15- Below eq. (277): the fact that the infinitely many Killing vectors of a flat Carrollian structure reduce to the Carrollian symmetries was first discussed in arXiv:1402.0657, which should be included as a reference. It would be nice, but not necessary, to explicitly demonstrate the statement which is frequently made but seldomly shown.

16- Appendix B could be made more self-contained by, for example, explicitly including eq. (25) and by including references. I recommend a small rewriting of this appendix.

1-The work emphasizes the importance of 2-d dilaton gravity, as well as its Carrollian limit, particularly in the context of higher-dimensional spherically symmetric black holes.
2-The theoretical tools developed in Sections 2-4 are comprehensively applied to black hole scenarios that are well known in the literature and of interest to the broader gravitational community.

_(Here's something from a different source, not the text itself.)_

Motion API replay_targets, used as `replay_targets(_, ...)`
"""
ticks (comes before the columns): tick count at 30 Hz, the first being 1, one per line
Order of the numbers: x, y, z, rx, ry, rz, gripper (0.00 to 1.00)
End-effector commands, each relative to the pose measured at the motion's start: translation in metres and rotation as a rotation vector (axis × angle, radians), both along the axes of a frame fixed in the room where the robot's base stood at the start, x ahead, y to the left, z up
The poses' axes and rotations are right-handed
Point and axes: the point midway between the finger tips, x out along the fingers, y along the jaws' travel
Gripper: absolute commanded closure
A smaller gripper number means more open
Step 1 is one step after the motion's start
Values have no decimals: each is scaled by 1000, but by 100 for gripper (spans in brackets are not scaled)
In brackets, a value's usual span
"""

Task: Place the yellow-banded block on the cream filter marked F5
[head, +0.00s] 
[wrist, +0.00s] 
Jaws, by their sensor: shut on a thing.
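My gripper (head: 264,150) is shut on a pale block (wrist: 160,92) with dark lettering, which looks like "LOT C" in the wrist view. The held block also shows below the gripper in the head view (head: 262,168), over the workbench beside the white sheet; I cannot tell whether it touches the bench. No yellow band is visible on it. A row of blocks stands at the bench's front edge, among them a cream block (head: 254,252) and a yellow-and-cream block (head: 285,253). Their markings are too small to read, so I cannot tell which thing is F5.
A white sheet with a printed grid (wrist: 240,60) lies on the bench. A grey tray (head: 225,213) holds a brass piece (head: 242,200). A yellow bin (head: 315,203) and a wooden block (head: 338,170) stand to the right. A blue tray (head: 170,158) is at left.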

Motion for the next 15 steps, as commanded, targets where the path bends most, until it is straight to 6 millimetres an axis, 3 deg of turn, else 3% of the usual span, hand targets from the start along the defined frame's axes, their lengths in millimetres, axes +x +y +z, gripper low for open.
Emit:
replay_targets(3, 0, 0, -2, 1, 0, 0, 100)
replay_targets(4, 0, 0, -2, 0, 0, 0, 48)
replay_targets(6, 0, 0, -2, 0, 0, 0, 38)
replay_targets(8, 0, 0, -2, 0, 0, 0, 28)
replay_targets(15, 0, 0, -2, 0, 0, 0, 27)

1-The analysis developed in this work is not able to address non-spherically symmetric black holes in higher-than-three spacetime dimensions (e.g. the Kerr black hole).

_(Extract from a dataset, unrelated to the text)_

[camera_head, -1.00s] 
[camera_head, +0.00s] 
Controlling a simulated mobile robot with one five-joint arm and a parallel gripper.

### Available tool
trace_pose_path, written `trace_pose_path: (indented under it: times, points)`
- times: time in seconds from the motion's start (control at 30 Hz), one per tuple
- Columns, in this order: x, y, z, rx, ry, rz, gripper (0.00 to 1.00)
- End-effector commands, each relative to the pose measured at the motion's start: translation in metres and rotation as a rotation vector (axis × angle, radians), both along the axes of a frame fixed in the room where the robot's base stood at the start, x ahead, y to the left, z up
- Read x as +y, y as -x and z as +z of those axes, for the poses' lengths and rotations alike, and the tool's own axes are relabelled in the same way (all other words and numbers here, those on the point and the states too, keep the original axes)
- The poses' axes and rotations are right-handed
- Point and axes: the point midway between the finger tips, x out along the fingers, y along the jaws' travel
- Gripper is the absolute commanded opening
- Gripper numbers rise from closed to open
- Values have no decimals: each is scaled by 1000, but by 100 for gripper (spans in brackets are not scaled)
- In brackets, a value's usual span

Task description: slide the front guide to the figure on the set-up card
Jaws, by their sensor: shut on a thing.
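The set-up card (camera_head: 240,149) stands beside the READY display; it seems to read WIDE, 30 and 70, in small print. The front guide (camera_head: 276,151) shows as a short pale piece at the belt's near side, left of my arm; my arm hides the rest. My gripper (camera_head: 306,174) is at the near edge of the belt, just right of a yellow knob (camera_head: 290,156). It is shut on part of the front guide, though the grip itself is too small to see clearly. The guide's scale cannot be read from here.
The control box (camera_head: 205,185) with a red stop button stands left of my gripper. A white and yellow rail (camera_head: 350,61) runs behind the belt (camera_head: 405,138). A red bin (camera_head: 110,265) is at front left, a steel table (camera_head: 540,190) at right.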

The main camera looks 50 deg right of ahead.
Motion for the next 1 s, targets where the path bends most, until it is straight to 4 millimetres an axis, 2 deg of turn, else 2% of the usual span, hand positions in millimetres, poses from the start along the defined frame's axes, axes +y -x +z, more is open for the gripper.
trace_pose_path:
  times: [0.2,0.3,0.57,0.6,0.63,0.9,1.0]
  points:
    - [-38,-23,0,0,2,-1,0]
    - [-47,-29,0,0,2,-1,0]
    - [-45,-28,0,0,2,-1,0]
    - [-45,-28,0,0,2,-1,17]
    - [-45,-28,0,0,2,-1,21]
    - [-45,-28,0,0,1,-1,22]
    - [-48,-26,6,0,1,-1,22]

The authors introduce the notion of Carroll black holes, via a systematic study of the 2-d Carroll dilaton gravity. After presenting the 2-d Carroll dilaton gravity theory in various formalisms and emphasizing its relevance for black hole geometries in the broader context, they construct its solution space.

By studying singularities in the Carrollian structure, they are able to identify Carrollian versions of various thermal properties. This further allows them to introduce the new notion of "Carroll extremal surfaces" which is paramount to their definition of "Carroll black holes".

This work provides a substantial conceptual advancement in the understanding of black hole physics and their connection to Carroll gravity, and is clearly written. I find the content of the paper to meet the journal's acceptance criteria, after being supplemented with a more comprehensive summary of the results in the concluding remarks. I therefore recommend this paper to be published in SciPost Physics.

1-Supplement the work with a component that summarizes the results before addressing future directions, e.g. in the form of a "Summary and Outlook" section.